Boston’s oldest entertainment palace, located in the heart of the Theatre District, has accumulated a distinguished history in its long and sometimes tumultuous tenure. The Orpheum Theatre, which began its life as the Music Hall in 1852, has been subject to one transformation after another, not the least of which has been its many name changes.
Several years after the Music Hall made its debut—an event which featured a performance by the Hub’s venerable Handel and Haydn Society—it became home to the nascent Boston Symphony Orchestra (BSO). The Music Hall also hosted many lectures and events: Frederick Douglass, Wendell Phillips, Harriet Beecher Stowe, William Lloyd Garrison and Harriet Tubman celebrated the Emancipation Proclamation there in 1862, and the likes of Oscar Wilde, Booker T. Washington and Ralph Waldo Emerson even spoke on its stage. In 1900, the BSO departed for its new home in the Fenway neighborhood, Symphony Hall. Re-purposed for vaudeville and subject to a few name changes, including the Empire Theatre, the venue eventually acquired its current name, Orpheum Theatre, with an ownership change in 1906. Further change was in the air when, in 1915, the Orpheum was purchased by Loews Theatres and the interior was completely renovated to the configuration patrons are familiar with today by renowned theater architect Thomas Lamb, eventually re-opening in 1916 as a vaudeville and movie house.

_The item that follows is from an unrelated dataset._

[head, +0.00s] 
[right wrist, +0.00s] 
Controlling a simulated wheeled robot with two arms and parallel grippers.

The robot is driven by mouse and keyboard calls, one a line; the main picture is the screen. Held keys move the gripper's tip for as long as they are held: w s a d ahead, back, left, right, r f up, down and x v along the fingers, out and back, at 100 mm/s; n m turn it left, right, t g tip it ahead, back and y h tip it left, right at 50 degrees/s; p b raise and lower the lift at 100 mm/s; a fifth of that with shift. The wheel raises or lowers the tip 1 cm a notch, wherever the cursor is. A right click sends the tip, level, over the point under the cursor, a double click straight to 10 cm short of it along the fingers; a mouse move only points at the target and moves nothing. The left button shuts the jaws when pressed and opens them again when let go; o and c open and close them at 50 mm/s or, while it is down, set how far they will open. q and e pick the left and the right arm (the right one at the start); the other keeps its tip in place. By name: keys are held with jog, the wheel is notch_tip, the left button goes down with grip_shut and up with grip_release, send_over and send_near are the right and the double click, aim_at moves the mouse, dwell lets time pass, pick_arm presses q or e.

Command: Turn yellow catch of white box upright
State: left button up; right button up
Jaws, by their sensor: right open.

Vaudeville performances were abandoned in the 1930s, leaving the Orpheum strictly as a movie theater, although competition for first-run films forced another metamorphosis—this time into a concert hall called the Aquarius—in the early 1970s, with James Brown as one of the initial shows. A brief detour into opera, and a name change back to the Orpheum Theatre, occurred in the mid-1970s when the Boston Opera Company took control. Rock and pop concerts returned for good by the late 1970s, with legendary appearances over the years by The Police, U2, Aerosmith and David Bowie’s Tin Machine even being recorded there.
Today, the Orpheum, accessible by an alley known as Hamilton Place, remains a popular spot for some of music’s biggest acts, as well as the latest family-oriented extravaganzas. On September 21, kids and their grown-ups can experience Shopkins Live! Shop It Up!, while more adult fare returns September 23 when former Beach Boy Brian Wilson presents Pet Sounds—The Final Performances with cohort Al Jardine.